As Christians, it seems that we don’t take our theology seriously enough. We think we can love God with all our heart, soul, mind, and strength without loving our neighbors as ourselves, but Jesus calls FOUL on that play. He says you can’t have one without the other. If you try to separate them, you end up with something other than the God revealed in Jesus.
Central to our Christian faith is the belief that God is love. Did you get that? God is love. Most people breeze right by it without thinking and end up with the wrong idea about who God is and how God works in the world. What they tend to hear is “God is loving” (i.e. “God is basically a nice person”). In other words, they think that the Old Man in the Sky (who made the world and controls everything that happens) is a nice guy. But that’s not what the text says. The text is taken from 1 John 4:16 and it says, “God is love.”
There’s a big difference between being loving and being love.
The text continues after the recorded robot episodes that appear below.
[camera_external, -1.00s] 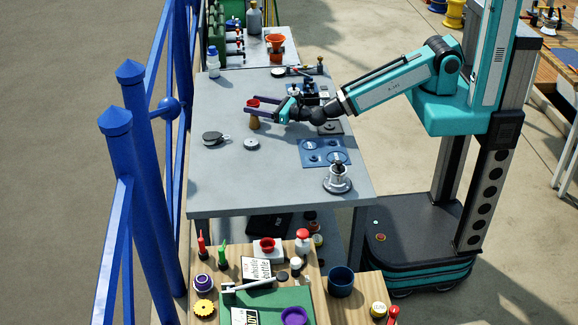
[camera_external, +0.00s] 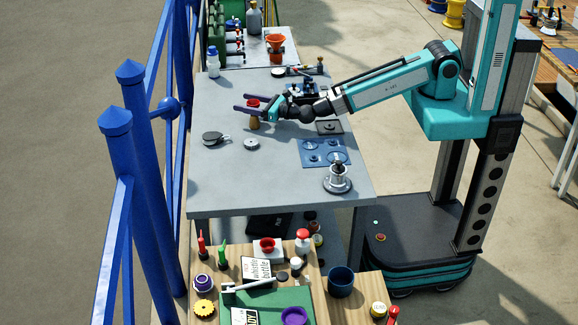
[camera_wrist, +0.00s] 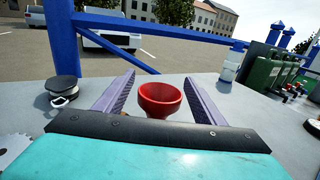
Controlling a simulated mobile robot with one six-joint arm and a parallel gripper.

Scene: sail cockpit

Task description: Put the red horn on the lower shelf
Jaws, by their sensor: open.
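The red horn (camera_external: 253,103) has a wide red bowl-shaped mouth facing up, with a tan lower part beneath it on the grey table. In the wrist view the red horn (camera_wrist: 160,98) stands between the two purple fingers of my gripper (camera_wrist: 160,77). Gaps show on both sides of it, and the wrist housing hides its lower part. In the external view my open gripper (camera_external: 241,102) reaches from the right, with a finger on either side of the horn.
A black round part (camera_external: 212,138) and a grey disc (camera_external: 251,144) lie in front of the gripper. A blue mat (camera_external: 325,158) and a metal stand (camera_external: 337,180) are nearer right. A blue railing (camera_external: 120,160) borders the left. The table's near left is clear.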

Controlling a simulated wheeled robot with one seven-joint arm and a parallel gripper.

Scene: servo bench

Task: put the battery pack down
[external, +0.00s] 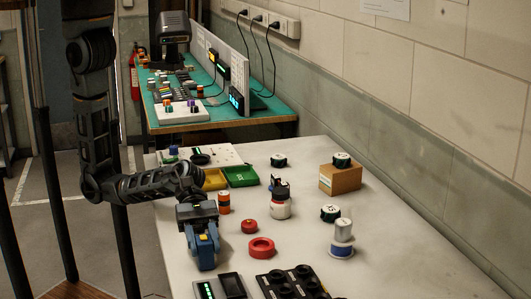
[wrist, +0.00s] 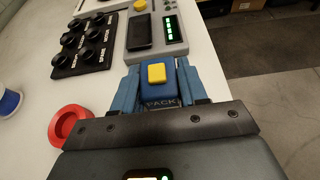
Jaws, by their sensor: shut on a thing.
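The battery pack (wrist: 159,86) is a blue block with a yellow button on top and the word PACK on its near face. My gripper (wrist: 160,88) is shut on it, with one blue finger on each side. In the external view, my gripper (external: 204,258) points down near the left edge of the white table, and the blue pack (external: 206,246) shows between its fingers. I cannot tell whether the pack's underside touches the table. A grey device (wrist: 158,43) with a dark recess, a green display and a yellow button lies just beyond the pack.
A black knob panel (external: 290,284) lies right of the grey device (external: 232,287). A red ring (external: 261,247), a red cap (external: 249,226) and an orange-banded cylinder (external: 224,202) stand near my gripper. The table's edge is close; the right side of the white table (external: 410,250) is clear.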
God is love itself. God can be found in the dynamic interchange of energy between people who care about each other: family, friends, lovers, even enemies. Wherever there is love, there is God. In fact the full text of 1 John 4:16 reads, “God is love and those who abide in love, abide in God, and God abides in them.” The Creator of the universe is not separate from it. God is not “out there,” floating on a cloud or in some alternate dimension. No, God is right here. As the apostle Paul says in Acts 17, “In [God] we live, and move, and have our being.” God is within us and all around us, wherever love is found. God is love. God is a relationship.
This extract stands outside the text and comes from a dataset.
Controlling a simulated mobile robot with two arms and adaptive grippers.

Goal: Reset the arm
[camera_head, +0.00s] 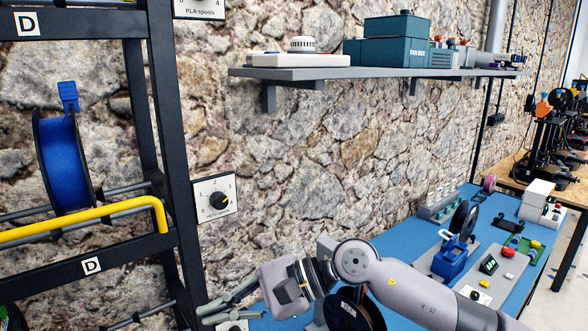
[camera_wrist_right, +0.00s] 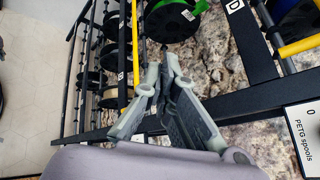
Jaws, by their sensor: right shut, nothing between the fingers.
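My right arm comes in from the lower right in the head view, and its right gripper (camera_head: 228,308) points left, near the foot of the black rack's right post. The right wrist view shows the right gripper (camera_wrist_right: 168,62) with its grey fingers together at the tips and nothing between them. It is in front of the stone wall and the black rack (camera_head: 172,160). No object is held. My left gripper does not show in either view.
The rack holds a blue spool (camera_head: 62,160) and a yellow bar (camera_head: 85,222). A dial plate (camera_head: 215,197) is on the wall. A grey shelf (camera_head: 385,73) carries boxes. A blue-topped bench (camera_head: 405,241) with several small devices stands at the right, close to my right arm.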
Our ancestors in the early Christian church came up with an interesting way of expressing this truth. They left us with a kind of puzzle that could never be solved. And they called it the Trinity. According to the doctrine of the Trinity, we Christians believe in only one God who eternally exists as three persons: traditionally called Father, Son, and Holy Spirit. God is both three and one, one and three. Each person in the God-head is co-equal and co-eternal with the others. There is no hierarchy or pecking order among them.
The doctrine of the Trinity has always been controversial. In ancient times, Jews and Muslims accused Christians of being polytheists. In more recent years, people have identified the sexism inherent in using exclusively male terms to describe the Father and the Son. In any age, the Trinity comes across as confusing. Many have tried to solve the puzzle, but all have failed. So, this morning, I won’t even try to offer an answer to its question. We’re going to let the mystery stand and focus instead on the implications of that mystery for our lives as Christians.
And just what are those implications? Well, according to the mystery of the Trinity, our one God exists in a state of relationship between three persons. In other words, God is a relationship. God exists, not as an individual entity, but as the dynamic exchange of perfect love between Father, Son, and Holy Spirit. Because of this, it suddenly makes sense to say that “God is love.” God is love because God is a relationship. Wherever love and compassion are established on earth, God is present. “God is love and those who abide in love, abide in God, and God abides in them.” That is the practical application of the theological doctrine of the Trinity. That is where we begin to live what we believe and show ourselves to be either followers of Jesus or just another group of hypocrites.
The only way to faithfully testify to the presence of the Triune God in the world is through acts of love, not supposedly infallible announcements of dogma. If God is a relationship, then we usher and invite people into greater spiritual awareness by being in relationship with them, regardless of whether or not they ever darken the door of our church. Moreover, if God is a relationship, then we come close to God, not through dogma and rituals, but by intentionally engaging in relationships with the people and planet around us.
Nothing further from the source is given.